Published 14 April, 2020; last updated 26 March, 2021

Conditioned on being remembered as a notable conjecture, the time-to-proof for a mathematical problem appears to be exponentially distributed with a half-life of about 100 years. However, these observations are likely to be distorted by various biases.

In 2014, we found conjectures referenced on Wikipedia, and recorded the dates that they were proposed and resolved, if they were resolved. We updated this list of conjectures in 2020, marking any whose status had changed. We then used a Kaplan-Meier estimator¹ to approximate the survivorship function.²

The results of this exercise are recorded here.³ Figure 1 below shows the survivorship function for the mathematical conjectures we found. The data is fit closely by an exponential function with a half-life of 117 years.⁴

We are using resolution times for remembered conjectures as a proxy for resolution times for all conjectures. Resolution time for remembered conjectures might be biased in several ways: old conjectures are perhaps more likely to be remembered if they are solved than if they are not, very recently solved conjectures are probably more likely to be remembered (though this only matters because the rate of conjecture posing has probably changed over time), and conjectures that were especially hard to solve might also be more notable. The latter hundred years contains few data points, which makes it particularly easy for it to be inaccurate.

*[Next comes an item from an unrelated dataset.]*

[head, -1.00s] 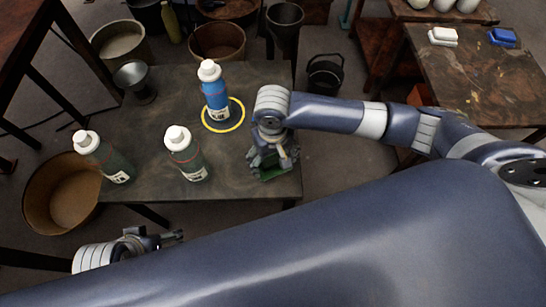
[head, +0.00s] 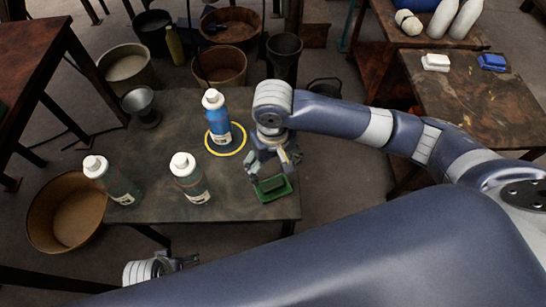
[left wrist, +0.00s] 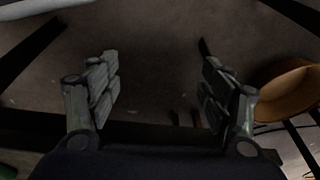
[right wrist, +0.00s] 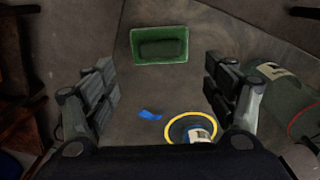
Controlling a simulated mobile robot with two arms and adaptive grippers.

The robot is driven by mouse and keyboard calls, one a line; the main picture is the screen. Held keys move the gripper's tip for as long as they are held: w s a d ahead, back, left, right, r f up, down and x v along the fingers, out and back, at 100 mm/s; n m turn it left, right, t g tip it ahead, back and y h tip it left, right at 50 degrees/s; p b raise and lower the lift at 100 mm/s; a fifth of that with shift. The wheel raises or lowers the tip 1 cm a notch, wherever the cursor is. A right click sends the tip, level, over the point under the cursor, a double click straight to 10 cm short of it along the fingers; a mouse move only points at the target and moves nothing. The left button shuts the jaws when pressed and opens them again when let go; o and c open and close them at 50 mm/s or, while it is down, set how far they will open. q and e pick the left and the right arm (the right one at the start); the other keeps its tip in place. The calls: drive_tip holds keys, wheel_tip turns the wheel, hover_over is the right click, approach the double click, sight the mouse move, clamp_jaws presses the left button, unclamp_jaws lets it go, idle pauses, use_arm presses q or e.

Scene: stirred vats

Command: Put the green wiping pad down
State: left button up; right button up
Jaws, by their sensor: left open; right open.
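The green wiping pad (head: 275,190) lies on the dark table near its front right corner. It also shows in the right wrist view (right wrist: 160,34) as a green rectangle with a dark raised middle. My right gripper (head: 268,170) is over the table just above the pad. In the right wrist view its fingers (right wrist: 160,85) are spread wide, with nothing between them, and the pad is apart from them. My left gripper (head: 188,262) is low in front of the table, open and empty; the left wrist view (left wrist: 158,88) shows only floor between its fingers.
A blue bottle (head: 216,117) stands in a yellow ring (head: 241,146) left of my right gripper. Two white-capped bottles (head: 116,186) (head: 187,178) stand further left. A small blue patch (right wrist: 150,115) lies on the table. A metal funnel-shaped cup (head: 138,103) stands at the back left.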

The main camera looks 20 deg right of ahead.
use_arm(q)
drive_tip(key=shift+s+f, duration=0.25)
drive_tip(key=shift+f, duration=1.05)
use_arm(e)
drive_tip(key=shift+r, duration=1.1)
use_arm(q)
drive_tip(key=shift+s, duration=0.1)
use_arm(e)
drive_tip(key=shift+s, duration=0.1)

To the extent that open theoretical problems in AI are similar to math problems, time to solve math problems may be informative for forming a prior on time to solve AI problems.

Corresponding author: Asya Bergal

1. “Kaplan–Meier Estimator.” Wikipedia. Wikimedia Foundation, April 1, 2020. https://en.wikipedia.org/w/index.php?title=Kaplan–Meier_estimator&oldid=948523181.
2. “Survival Function.” Wikipedia. Wikimedia Foundation, October 8, 2019. https://en.wikipedia.org/w/index.php?title=Survival_function&oldid=920310453.
3. The ‘Data’ tab of this spreadsheet contains the list of conjectures we used and their sources. The ‘Kaplan Meier’ tab contains the calculation of the survival function. The cell next to the cell marked ‘Exponential trendline’ contains our calculation for the exponential function fitting our Kaplan-Meier estimator.
4. When fitting our exponential, we did not count the last point at 750 years, because it had a y-value of 0, which the Google Sheets LOGEST function would not accept when generating a best-fit curve. Nonetheless, Figure 1 suggests that the last point seems to fit our exponential reasonably well.